Kronologi Penangkapan Versi Founder Lokataru Foundation
Founder Lokataru Foundation, Haris Azhar mengungkapkan kronologi Delpedro Marhaen ditangkap polisi. Dia menjelaskan, Delpedro Marhaen dijemput paksa pada Senin, 1 September 2025, pukul 22.45 WIB.
“Dijemput secara paksa oleh aparat Kepolisian Daerah Metro Jaya (PMJ) di kantor Lokataru Foundation yang mengindikasikan adanya tindakan penjemputan paksa di luar jam kerja normal dan di tempat kediaman/perkantoran,” kata Haris seperti dikutip dari siaran pers, Selasa (2/9/2025).

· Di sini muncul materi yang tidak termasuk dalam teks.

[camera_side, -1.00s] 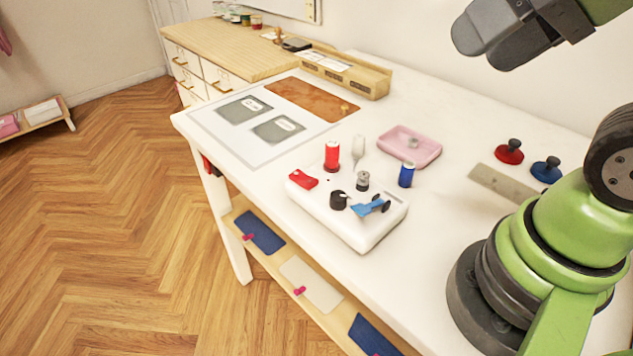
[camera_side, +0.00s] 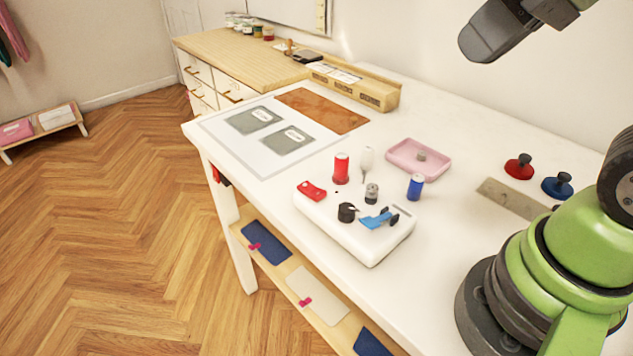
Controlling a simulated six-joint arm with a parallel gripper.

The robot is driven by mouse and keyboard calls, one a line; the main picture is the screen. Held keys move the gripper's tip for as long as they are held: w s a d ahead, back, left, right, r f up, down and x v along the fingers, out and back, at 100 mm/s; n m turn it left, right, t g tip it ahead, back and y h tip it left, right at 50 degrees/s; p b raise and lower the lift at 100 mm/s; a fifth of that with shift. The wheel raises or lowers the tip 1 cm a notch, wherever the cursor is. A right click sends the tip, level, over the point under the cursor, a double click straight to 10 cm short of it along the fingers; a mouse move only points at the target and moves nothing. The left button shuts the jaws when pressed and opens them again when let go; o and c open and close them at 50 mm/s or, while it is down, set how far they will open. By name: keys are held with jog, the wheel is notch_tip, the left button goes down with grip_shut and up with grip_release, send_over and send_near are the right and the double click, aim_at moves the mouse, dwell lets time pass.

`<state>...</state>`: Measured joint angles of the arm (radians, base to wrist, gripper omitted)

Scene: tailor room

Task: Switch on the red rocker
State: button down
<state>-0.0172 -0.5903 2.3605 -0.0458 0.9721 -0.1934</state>
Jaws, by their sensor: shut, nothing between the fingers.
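The red rocker (camera_side: 312,191) sits at the left corner of a white control box (camera_side: 368,247) on the white table. Its top looks slanted, but I cannot tell which end is pressed. A black knob (camera_side: 346,213), a grey metal post (camera_side: 372,193) and a blue lever (camera_side: 377,220) are on the same box. My gripper (camera_side: 478,48) is at the top right, high above the table and well apart from the rocker. It is shut and holds nothing.
A red spool (camera_side: 341,168) stands close behind the rocker, and a white-topped piece (camera_side: 367,160) beside it. A blue spool (camera_side: 415,186) and a pink tray (camera_side: 432,172) are to the right. A red-handled (camera_side: 519,167) and a blue-handled piece (camera_side: 557,186) lie farther right.

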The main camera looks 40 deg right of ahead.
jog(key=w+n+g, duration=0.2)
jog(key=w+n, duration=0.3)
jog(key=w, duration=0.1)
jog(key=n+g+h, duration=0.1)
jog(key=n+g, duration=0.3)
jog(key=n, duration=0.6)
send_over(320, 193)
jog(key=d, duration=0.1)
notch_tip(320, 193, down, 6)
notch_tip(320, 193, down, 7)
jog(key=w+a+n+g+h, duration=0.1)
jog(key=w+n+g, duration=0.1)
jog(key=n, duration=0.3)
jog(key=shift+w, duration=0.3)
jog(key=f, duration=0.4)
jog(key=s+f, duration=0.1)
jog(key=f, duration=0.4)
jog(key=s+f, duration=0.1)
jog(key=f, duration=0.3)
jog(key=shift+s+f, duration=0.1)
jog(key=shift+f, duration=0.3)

Dia mencatat, penjemputan dilakukan oleh kurang lebih 7-8 anggota Polda Metro Jaya, dipimpin oleh dari Subdit II Keamanan Negara (Kamneg) sebagaimana tercatat dalam pelaksanaan tugas di lapangan.
“Bahwa pada saat penjemputan, pihak kepolisian menyatakan telah menyiapkan sejumlah dokumen administrasi termasuk surat penangkapan, namun Delpedro Marhaen menanyakan legalitas dokumen tersebut serta pasal-pasal yang dituduhkan, menunjukkan adanya ketidakjelasan atau minimnya informasi awal terkait prosedur hukum yang berlaku,” tutur Haris.

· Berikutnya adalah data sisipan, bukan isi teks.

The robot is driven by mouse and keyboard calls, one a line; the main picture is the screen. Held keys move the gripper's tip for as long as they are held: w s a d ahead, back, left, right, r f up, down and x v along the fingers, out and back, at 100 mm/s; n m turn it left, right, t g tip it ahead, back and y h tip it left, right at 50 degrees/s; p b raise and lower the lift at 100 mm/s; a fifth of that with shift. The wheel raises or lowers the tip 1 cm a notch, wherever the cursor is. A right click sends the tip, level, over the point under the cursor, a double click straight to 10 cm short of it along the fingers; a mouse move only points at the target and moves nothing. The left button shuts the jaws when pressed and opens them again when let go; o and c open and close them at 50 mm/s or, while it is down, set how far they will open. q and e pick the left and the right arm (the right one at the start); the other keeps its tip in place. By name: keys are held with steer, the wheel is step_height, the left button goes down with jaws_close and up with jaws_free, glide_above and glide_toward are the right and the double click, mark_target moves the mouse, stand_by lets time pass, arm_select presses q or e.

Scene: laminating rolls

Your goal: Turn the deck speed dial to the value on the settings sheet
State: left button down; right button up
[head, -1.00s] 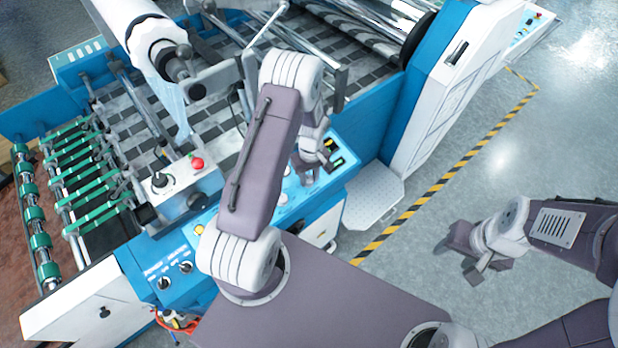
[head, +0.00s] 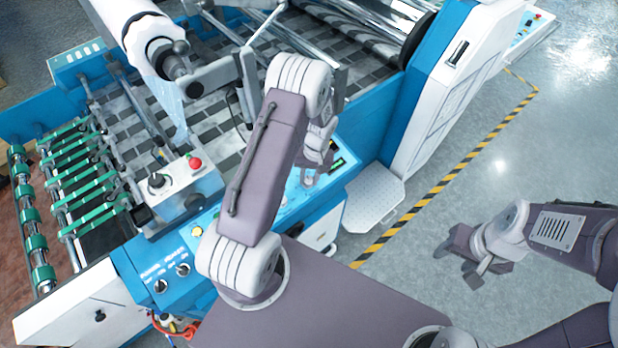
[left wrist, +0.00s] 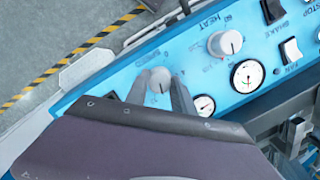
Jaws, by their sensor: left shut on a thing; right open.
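The speed dial (left wrist: 160,80) is a small grey-white knob on the blue control panel (left wrist: 120,75), seen in the left wrist view. My left gripper (left wrist: 163,85) is shut on it, with one finger on each side. The dial's pointer and scale are too small and partly covered to read. In the head view my left gripper (head: 314,165) is over the panel, partly hidden by my arm. My right gripper (head: 478,266) is open and empty above the floor at the right. I cannot make out a settings sheet in either view.
Beside the dial sit a larger heat knob (left wrist: 225,43), a round gauge (left wrist: 247,76), a smaller gauge (left wrist: 204,105) and switches (left wrist: 291,50). A red button (head: 195,163) stands on a box at the left. The floor at the right is clear beyond the striped line (head: 440,190).

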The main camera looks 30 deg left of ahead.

Haris menyatakan, Delpedro Marhaen meminta untuk didampingi kuasa hukum mengingat pasal-pasal yang dituduhkan belum dipahami sepenuhnya.
Hal ini sebagai bentuk upaya pembelaan diri dan perlindungan terhadap martabat kemanusiaannya (human dignity).
“Pihak kepolisian menyatakan bahwa surat tugas yang dibawa telah menginstruksikan untuk melakukan penangkapan dan penggeledahan badan serta barang,” tutur Haris.
Haris menceritakan, pada saat Delpedro akan dijemput terjadi perdebatan terkait administrasi penangkapan dan pasal-pasal yang dituduhkan. Namun pihak kepolisian tetap menyarankan Delpedro untuk mengganti pakaian, dengan janji penjelasan terkait surat penangkapan dan pasal yang dituduhkan akan diberikan di kantor Polda Metro Jaya dengan didampingi Kuasa Hukum.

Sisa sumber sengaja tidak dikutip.